The Town of North Attleboro is setting the standard for school safety in Massachusetts. Since the Newtown, Connecticut tragedy, the Town has identified school safety as an utmost priority, and accordingly engaged in a multi-year process to improve school safety. The Town school safety program, which includes the Interim Town Administrator, Police and Fire Departments, and the School Superintendent, is an ongoing program to implement best practices into school safety.
Since Sandy Hook, the Town has implemented a new district-wide school security plan; performed extensive risk assessments on all nine public schools; provided incident command training for staff; conducted school safety exercises; hired a Washington, D.C.-based security consulting firm; and most recently, equipped the School Department with professional grade radios to enable school staff to speak directly with first responders during an incident.

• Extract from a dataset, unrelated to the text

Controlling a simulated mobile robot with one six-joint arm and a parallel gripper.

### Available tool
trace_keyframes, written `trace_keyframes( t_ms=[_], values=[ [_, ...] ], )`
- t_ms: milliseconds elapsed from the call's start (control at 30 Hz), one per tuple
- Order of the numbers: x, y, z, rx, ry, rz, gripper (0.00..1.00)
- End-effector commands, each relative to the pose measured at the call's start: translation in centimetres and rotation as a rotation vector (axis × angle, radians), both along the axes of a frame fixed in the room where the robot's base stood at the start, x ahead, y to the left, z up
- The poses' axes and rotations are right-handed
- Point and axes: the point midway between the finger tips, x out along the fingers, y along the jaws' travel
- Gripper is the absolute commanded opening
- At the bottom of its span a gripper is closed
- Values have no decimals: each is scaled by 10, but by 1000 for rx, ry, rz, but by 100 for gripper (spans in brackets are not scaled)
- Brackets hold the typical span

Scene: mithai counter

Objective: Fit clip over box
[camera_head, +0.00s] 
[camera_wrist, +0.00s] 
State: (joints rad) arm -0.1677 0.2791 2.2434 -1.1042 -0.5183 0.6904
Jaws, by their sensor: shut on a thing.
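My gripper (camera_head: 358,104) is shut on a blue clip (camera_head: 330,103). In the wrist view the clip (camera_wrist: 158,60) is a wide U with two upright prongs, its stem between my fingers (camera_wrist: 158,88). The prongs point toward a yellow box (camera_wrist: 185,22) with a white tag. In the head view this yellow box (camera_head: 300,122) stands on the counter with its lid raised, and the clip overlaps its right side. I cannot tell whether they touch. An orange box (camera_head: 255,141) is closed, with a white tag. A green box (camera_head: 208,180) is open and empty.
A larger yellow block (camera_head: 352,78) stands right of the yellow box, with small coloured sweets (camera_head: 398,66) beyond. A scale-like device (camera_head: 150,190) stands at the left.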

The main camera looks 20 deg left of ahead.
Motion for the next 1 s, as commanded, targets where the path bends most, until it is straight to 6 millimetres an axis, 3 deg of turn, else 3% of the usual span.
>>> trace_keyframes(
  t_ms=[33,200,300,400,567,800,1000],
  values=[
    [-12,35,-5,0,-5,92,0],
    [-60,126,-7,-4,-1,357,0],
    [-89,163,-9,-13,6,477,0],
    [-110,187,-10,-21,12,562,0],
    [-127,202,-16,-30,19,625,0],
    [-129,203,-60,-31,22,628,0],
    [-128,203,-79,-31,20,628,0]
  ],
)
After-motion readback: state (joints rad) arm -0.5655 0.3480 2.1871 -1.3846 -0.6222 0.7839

The purchase of these radios are part of a “best practice” solution identified by the U.S. Department of Homeland security. According to the Department of Homeland Security, communications during an emergency is a critical area for improvement for school districts nationwide. In the past week, the Town provided training to school faculty on the new radios.
“Now our schools have one more tool available to them to call for help. We simply were not going to wait for another school shooting tragedy to occur before we asked ourselves what can we do to improve,” said Chief of Police John Reilly. Reilly, as well the North Attleboro Interim Town Administrator, Fire Chief, and Superintendent of Schools serve as part of a Security Task Force whose mission is to implement best practices as part of an overall comprehensive school safety program.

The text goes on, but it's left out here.